The group enjoys their downtime. For Noshin and Tikku it's repairing a rooftop, and for Noburo it's visiting the town Geisha house. For Okko though, it is a meeting with an old friend. Along the way to the meeting he is challenged to a duel. When Okko was younger he killed the man's father and now the son has come looking for revenge. Okko declines until after his meeting, but actually hopes the young man will wise up rather than be killed by his sword.
Okko meets with Kubban, the famous demon hunter. Kubban's body was badly damaged in a battle with a Mystic so he now resides in a special suit of armor. Kubban recounts Okko's noble past and his falling out with the Kiritsu Family. The Kiritsu Family has been in charge of the supernatural for years; Okko was supposed to join them but instead abandoned his family. Kubban shows off his demon collection to Okko, who notices one spot missing. Kubban explains that he is tracking a red masked Honyo and knows that he is close.
Okko laughs as the only thing matching the description is his good friend Noburo. Kubban informs Okko that he will be killing his friend. Unable to allow such a thing Okko and Kubban duel. Okko is fast, but the armor gives Kubban the advantage.

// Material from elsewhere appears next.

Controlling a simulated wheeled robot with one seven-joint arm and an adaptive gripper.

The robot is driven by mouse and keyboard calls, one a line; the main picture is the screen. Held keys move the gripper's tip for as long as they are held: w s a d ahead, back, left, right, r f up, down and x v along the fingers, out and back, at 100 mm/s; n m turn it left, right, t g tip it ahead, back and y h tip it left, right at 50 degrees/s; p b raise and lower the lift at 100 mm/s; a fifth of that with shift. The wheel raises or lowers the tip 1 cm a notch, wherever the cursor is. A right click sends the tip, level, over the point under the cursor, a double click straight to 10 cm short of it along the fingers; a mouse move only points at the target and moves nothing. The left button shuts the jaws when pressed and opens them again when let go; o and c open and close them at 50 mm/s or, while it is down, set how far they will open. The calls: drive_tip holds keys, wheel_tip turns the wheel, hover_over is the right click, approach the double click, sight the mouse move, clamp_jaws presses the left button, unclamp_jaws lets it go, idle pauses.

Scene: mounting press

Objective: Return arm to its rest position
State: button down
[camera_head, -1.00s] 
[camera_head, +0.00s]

Okko losses his hand in the battle, this forces him to decide whether to continue the duel or not. Noburo can sense his master in danger and sets out to find him.
Not a lot of the first issue is recapped in the book, so without reading the back cover little is known of why the group is there. This is only a minor detail, since the issue is about the duel between Okko and Kubban. The book is almost entirely created by Hub. He's created a unique world of samurai and demons that is unlike anything else in that genre. This is not InuYasha or any other countless demon samurai title. This book takes itself serious and creates a believable world.
Okko and his group are fleshed out characters that all have their own voice and mannerisms. The group is diverse and Hub does a wonderful job of playing to the group's strengths but also giving them weaknesses. The simple dialog between Okko and Kubban is revealing and catches the reader's attention, making it meaningful to the story.
The greatest strength of the book is the amazing art. Hub draws a world that is so alive and beautiful, that even without reading the story it's still fun to look at. Hub and Li do a wonderful job on the colors, which gives the book its unique and distinct look. The art is very subversive; it draws you in and makes you care about the story all the more.
If you missed out on the first issue of this book you will be left out in the dark. It still tells a wonderful story that has a strong beginning, middle, and end. The way the issue ends guarantees that there will be a strong tie-in to the third issue, which should do a better job of unifying the mini-series as a whole. If you've been following Okko and his group's adventures already then you're in for a real treat. If you're new to the franchise then you've been missing out on of the prettiest books on the market.